Bireyselleşen insanın kazandığını paylaşamamasının sonucu yalnızlıktır. Bizim kültürümüzde kazınılanın paylaşılması esastır Bizim medeniyetimiz, hayatın temeline yardımlaşmayı, paylaşmayı yerleştirmiştir. Peygamberimiz (sav), akraba, komşu, yetim, kimsesiz, yaşlı ve sair muhtaçlara her an yardım edilmesi gerektiğini anlatmıştır. Davranışlarını bu esaslar çerçevesinde şekillendiren Müslümanlar, tarih boyunca yardımı esas alan yapıları ortaya çıkarmışlardır. Vakıflar, imarethaneler, şifahaneler, yetimhaneler, okullar, kuş barınakları, sadaka taşları hep böyle bir anlayışın sonucudur. İslam toplumlarında adeta bir yardımlaşma, paylaşma mimarisi vücuda gelmiştir. İnancını yaşayan Müslüman yalnız değildir. Çünkü o namazını cemaatle kılmaya çalışır. Zenginliğini zekat ve sadaka ile fakirlerle paylaşır. Cemaatle beraber olan, zenginliğini paylaşan yalnız olur mu? Müslüman, İman ve Kur’an hakikatlerini anlatmak, tebliğ vazifesini yapmak için sosyal hayatın içindedir. İnananlar  Allah’la beraberdir. Allah’la beraber olan dünyada da ahirette de yalnız olur mu? Allah bize şah damarımızdan yakındır. Yalnızlığın en dehşetlisi kabirdeki yalnızlıktır. Dünyada Allah’ın istediği gibi yaşamayanlar için kabir vahşet, yalnızlık ve zindandır. Mevt, ehl-i dalâlet için, bütün mahbubâtından elîm bir firak-ı ebedîdir. Hem kendi cennet-i kâzibe-i dünyeviyesinden ihraç ve vahşet ve yalnızlık içinde zindan-ı mezara ithal ve hapis olduğu halde, ehl-i hidayet ve ehl-i Kur’ân için, öteki âleme gitmiş eski dost ve ahbaplarına kavuşmaya vesiledir. (Sözler, sekizinci söz)
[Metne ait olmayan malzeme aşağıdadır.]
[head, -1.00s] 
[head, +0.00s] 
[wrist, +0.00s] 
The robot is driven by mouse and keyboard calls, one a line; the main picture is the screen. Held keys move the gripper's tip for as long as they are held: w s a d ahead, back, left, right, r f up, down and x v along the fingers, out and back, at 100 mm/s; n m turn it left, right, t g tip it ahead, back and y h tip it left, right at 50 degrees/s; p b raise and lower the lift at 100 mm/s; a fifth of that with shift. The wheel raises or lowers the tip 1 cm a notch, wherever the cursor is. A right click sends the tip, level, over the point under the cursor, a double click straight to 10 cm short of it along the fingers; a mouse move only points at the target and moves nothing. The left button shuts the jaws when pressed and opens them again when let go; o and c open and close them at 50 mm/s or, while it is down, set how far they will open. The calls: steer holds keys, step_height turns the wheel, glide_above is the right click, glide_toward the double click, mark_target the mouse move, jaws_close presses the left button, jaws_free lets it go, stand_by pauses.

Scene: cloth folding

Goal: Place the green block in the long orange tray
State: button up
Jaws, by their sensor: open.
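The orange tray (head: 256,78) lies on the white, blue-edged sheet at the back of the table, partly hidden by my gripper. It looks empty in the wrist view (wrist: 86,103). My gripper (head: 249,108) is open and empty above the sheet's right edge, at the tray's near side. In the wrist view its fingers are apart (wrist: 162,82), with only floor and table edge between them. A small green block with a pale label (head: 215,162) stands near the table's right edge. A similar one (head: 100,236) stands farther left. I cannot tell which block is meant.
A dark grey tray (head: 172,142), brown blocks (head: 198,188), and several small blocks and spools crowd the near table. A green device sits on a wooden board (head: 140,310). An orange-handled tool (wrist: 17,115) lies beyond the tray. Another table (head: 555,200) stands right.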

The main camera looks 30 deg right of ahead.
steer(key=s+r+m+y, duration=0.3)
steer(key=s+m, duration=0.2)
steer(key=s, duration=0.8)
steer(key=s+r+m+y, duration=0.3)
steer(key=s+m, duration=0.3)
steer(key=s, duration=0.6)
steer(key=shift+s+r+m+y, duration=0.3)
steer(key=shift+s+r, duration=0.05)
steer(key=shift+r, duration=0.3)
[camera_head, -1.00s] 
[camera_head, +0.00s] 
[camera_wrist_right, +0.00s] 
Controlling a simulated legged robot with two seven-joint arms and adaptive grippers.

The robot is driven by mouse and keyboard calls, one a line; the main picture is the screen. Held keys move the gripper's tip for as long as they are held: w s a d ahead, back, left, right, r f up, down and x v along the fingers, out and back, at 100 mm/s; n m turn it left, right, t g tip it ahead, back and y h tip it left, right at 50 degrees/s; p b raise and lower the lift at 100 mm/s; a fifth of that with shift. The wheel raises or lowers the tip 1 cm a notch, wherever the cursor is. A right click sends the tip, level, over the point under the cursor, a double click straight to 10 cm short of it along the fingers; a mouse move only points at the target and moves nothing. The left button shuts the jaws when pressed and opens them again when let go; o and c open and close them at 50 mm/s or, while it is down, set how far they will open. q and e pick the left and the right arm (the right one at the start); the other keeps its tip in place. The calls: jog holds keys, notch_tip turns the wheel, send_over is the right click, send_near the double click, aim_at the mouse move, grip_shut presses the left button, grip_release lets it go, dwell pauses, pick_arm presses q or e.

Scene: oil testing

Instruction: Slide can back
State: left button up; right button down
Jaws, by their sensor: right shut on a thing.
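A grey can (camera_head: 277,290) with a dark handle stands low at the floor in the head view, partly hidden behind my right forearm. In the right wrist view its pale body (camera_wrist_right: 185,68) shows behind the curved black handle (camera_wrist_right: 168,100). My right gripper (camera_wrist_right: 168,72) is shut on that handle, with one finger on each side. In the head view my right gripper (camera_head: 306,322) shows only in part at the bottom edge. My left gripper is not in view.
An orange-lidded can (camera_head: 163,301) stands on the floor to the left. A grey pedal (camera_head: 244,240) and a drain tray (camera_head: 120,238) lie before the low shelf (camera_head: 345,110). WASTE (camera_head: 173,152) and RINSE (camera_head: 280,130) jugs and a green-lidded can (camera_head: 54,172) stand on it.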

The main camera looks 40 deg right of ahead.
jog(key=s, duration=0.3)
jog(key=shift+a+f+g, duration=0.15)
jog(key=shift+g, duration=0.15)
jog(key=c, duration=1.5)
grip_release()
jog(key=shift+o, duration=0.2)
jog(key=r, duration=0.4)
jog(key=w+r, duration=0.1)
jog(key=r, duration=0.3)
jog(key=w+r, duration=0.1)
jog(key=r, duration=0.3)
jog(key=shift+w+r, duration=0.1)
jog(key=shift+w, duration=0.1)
                                   ************************

Modern hayatta sahip olduğumuz teknolojik araç ve aletlerin yanlış kullanılmasından tutun da yaptığımız işe kadar pek çok değişik şeyler  insanları yalnızlaştırıyor. Ülkeler ve idaricileri de menfaatler çatıştığında  yalnızlık girdabına  itilebilmektedirler. Haksız, adaletsiz ekonomik çıkarlara, güçlünün haklı olduğu ideolojilere dayalı siyaset, yanlışlara tepki gösteren ülkeleri ve idarecilerini yalnız bırakma özelliği taşımaktadır.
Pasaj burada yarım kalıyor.